Kanton, das ist Hongkong, Guangzhou, das Pearl River Delta und eine der Regionen Chinas, deren Küche innerhalb und außerhalb des riesigen, legendär verfressenen Landes seit je als ganz besonders köstlich und vielfältig gilt. Die Chinatowns von San Francisco und Manhattan, die chinesischstämmigen Communitys in Lateinamerika, aber auch in England oder Südostasien sind bis heute stark von kantonesischer Kultur und Kulinarik geprägt. In Wien aber gibt es, mit Ausnahme des kleinen und ehrwürdigen Hongkong Grill in Gumpendorf, kaum eine Adresse, die sich dieser Küche wirklich verschrieben hätte. Nun hat sich Wien in den vergangenen Jahren aber nahezu zu einer Hauptstadt des chinesischen Essens in Mitteleuropa entwickelt und kann – mit der wesentlichen Ausnahme von Meeresfrüchteküche – auch mit nominell viel besser positionierten Metropolen mithalten.
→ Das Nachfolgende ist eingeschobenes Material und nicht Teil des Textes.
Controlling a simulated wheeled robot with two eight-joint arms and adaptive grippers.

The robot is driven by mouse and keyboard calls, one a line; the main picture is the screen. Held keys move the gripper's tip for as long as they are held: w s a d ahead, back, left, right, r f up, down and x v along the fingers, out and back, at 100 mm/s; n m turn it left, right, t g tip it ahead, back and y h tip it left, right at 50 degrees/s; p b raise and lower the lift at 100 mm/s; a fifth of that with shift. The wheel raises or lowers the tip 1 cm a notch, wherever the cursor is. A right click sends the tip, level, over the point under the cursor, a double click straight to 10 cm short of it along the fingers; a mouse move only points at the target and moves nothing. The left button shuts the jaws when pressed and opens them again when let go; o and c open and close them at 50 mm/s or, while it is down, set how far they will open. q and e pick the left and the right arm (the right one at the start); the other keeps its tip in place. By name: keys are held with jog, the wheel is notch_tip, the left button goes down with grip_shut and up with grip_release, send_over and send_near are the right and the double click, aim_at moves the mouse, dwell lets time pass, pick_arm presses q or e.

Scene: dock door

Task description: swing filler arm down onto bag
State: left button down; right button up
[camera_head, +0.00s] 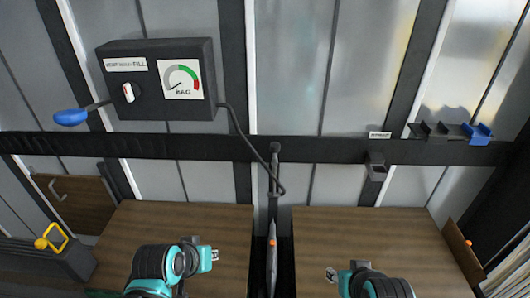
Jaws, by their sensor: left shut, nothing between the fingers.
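The filler arm (274,190) is a thin grey wand with an orange part near its lower end. It runs from the dark wall rail down into the narrow gap between two brown loads. A black hose joins its upper end to a dark control box (150,109) with a knob, a gauge marked BAG and a blue-handled lever (71,117). My left gripper (213,255) is shut and empty over the left load, apart from the filler arm. My right gripper (331,275) is over the right load; its fingers are unclear.
The brown left load (225,225) and right load (370,228) flank the gap. The rail holds a small dark bracket (376,166) and a black holder with a blue part (478,133) at right. A yellow hook (50,238) stands at far left.

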Seit sich hier immer vielfältiger und hochklassiger chinesisch essen lässt, war es wohl nur eine Frage der Zeit, bis auch diese südliche Spielart bei uns erlebbar wird.
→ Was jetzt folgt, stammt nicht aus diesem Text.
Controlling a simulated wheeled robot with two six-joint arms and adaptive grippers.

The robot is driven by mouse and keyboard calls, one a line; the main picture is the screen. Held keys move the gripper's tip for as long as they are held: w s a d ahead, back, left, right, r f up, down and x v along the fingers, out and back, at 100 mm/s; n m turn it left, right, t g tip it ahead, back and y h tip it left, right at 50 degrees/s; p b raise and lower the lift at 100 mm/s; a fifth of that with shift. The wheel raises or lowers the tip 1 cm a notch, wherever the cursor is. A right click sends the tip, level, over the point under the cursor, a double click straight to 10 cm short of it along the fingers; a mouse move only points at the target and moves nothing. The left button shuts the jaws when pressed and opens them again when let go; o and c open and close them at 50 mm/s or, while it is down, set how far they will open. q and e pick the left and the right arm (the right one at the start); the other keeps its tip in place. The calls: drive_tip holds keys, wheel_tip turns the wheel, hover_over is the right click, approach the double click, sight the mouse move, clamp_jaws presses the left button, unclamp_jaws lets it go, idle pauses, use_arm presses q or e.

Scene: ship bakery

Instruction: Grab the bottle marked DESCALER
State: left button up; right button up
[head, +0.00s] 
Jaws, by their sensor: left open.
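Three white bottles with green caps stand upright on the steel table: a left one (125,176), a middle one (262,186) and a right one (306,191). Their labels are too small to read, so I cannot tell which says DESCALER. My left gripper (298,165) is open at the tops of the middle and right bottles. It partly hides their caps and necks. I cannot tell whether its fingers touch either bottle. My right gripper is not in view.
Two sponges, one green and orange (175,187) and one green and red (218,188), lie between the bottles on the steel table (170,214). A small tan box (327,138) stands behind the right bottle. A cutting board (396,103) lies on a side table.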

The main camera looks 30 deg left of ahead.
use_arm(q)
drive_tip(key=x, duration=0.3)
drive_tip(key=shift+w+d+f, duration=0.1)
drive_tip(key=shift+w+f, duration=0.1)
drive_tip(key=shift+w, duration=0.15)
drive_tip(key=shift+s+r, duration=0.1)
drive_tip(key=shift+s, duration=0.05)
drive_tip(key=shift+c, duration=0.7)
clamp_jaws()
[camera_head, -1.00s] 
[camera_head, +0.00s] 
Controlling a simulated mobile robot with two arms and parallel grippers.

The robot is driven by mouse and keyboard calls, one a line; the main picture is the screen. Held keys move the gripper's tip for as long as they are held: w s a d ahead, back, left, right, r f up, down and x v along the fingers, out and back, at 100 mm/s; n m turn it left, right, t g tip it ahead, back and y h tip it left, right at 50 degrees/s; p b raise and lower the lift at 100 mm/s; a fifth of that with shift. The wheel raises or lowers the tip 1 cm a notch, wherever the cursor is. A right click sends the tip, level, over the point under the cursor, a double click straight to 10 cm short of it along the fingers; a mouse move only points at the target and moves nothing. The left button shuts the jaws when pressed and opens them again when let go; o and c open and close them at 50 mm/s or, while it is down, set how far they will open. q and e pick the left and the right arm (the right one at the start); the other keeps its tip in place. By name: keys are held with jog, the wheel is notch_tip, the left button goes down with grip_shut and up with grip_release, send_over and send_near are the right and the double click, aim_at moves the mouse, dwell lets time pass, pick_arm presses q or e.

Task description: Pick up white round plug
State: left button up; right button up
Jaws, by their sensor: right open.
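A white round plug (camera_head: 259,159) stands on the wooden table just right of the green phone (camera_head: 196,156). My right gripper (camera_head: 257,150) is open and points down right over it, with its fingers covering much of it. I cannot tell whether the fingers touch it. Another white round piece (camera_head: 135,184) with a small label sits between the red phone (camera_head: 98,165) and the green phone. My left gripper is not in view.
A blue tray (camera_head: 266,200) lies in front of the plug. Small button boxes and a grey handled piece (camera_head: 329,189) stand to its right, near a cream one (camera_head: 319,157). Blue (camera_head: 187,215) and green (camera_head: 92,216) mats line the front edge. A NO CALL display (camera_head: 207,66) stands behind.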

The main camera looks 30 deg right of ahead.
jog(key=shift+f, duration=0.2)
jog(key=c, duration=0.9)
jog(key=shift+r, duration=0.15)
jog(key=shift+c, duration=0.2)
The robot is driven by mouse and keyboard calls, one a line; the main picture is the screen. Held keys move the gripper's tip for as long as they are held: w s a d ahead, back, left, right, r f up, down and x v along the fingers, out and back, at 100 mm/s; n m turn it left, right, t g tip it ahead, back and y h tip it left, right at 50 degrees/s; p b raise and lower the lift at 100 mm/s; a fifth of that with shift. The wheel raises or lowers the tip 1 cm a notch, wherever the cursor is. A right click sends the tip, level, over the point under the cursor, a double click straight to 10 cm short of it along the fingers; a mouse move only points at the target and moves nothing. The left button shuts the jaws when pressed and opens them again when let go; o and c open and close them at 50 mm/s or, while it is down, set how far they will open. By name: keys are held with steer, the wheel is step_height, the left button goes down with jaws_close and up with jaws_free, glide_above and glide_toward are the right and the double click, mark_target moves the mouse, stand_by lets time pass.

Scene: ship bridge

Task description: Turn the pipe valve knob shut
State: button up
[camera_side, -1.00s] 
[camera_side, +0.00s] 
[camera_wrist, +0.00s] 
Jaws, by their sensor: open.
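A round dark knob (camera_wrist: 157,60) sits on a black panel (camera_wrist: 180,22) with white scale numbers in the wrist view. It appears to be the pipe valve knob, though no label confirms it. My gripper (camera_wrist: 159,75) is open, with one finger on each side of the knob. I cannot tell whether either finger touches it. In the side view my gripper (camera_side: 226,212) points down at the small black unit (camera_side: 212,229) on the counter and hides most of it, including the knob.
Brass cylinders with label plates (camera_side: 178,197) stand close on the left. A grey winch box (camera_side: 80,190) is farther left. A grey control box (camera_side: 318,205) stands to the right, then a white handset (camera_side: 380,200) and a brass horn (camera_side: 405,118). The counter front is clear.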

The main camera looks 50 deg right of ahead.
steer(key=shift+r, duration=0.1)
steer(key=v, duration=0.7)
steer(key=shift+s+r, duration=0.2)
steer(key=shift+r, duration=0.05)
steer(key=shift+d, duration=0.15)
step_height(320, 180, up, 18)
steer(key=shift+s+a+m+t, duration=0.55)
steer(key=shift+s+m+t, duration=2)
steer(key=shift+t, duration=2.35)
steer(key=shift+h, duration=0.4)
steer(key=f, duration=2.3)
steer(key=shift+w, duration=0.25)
Die Liste der Dim-Sum ist lang, es lohnt, Stichwort Schulanfang, sie ganz ordentlich abzuarbeiten.
Foto: Gerhard Wasserbauer

Das Hey Dim Sum macht das ganz und gar nicht schlecht, auch wenn das Restaurant nichts mit den lauten, lebhaften und köstlich chaotischen Speisehäusern der kantonesischen Tradition zu tun hat, wo Wagerln mit dampfenden Bambuskörben zwischen den Tischen herumgeschoben werden und man sich von diesem und jenem geben lässt und irgendwie nie mehr aufhören will zu essen. Es ist auch explizit auf Dim-Sum, die kleinen, kunstvoll gefüllten gedämpften und frittierten Häppchen, spezialisiert. Hauptspeisen gibt es auch, die wandelt der aus Guangzhou gebürtige Küchenchef Zhang Zhifei aber gern fusionfreundlich ab und lässt sie, gourmetmäßig arrangiert, auf extragroßen Tellern auftragen. Da gelingt nicht immer alles so toll, wie es klingt. Wobei, Moment: Der klassisch glasierte und nach kantonesischer Cha-Shao- (auch Cha-Siu-)Art gegrillte Schweinebauch ist eine echte Offenbarung: In dünne Scheiben gesäbelt und zu einem hübschen Hügel aufgeschichtet, entwickelt er so edel fetten, süß würzigen Schmelz, dass man den ganzen Berg am liebsten für sich allein haben will. Ist wahrscheinlich das Geilste an Schweinefleisch, was man in der Stadt zurzeit bekommt, scheibchenweise Glück, totale Pflichtbestellung.

Akute Trenzgefahr

Bei den Dim-Sum sind die knusprigen Hendlrollen so ein Fall: Fast wienerisch mit Bröseln panierte Torpedos, außen knusprig, innen sehr würzig, sehr fragil und bis zum Trenzen saftig gebaut – richtig tolle Krokette. Shao Mai mit XO-Sauce sind außen duftig zarte Teiggebilde, innen deftig mit Schwein gefüllt, fantastisch dicht und vom Umami getrockneter Meeresfrüchte schillernd gewürzt. Ha Gao, mit ganzen Shrimps gefüllt, bekommen leuchtorangen Fischrogen auf den zarten Schleier aus Reisteig gepackt – ganz so saftig und spektakulär, wie sie aussehen, sind sie dann aber nicht. You Tiao, als Brotstangen auf der Karte dramatisch unterverkauft, demonstrieren mit Leichtigkeit und fantastisch luftiger Knusprigkeit, dass sie den Germteig im ganz Fernen Osten mindestens so draufhaben wie unsereins Mehlspeistiger. Die Liste der Dim-Sum ist lang, es lohnt, Stichwort Schulanfang, sie ganz ordentlich abzuarbeiten. (Severin Corti, 9.9.2022)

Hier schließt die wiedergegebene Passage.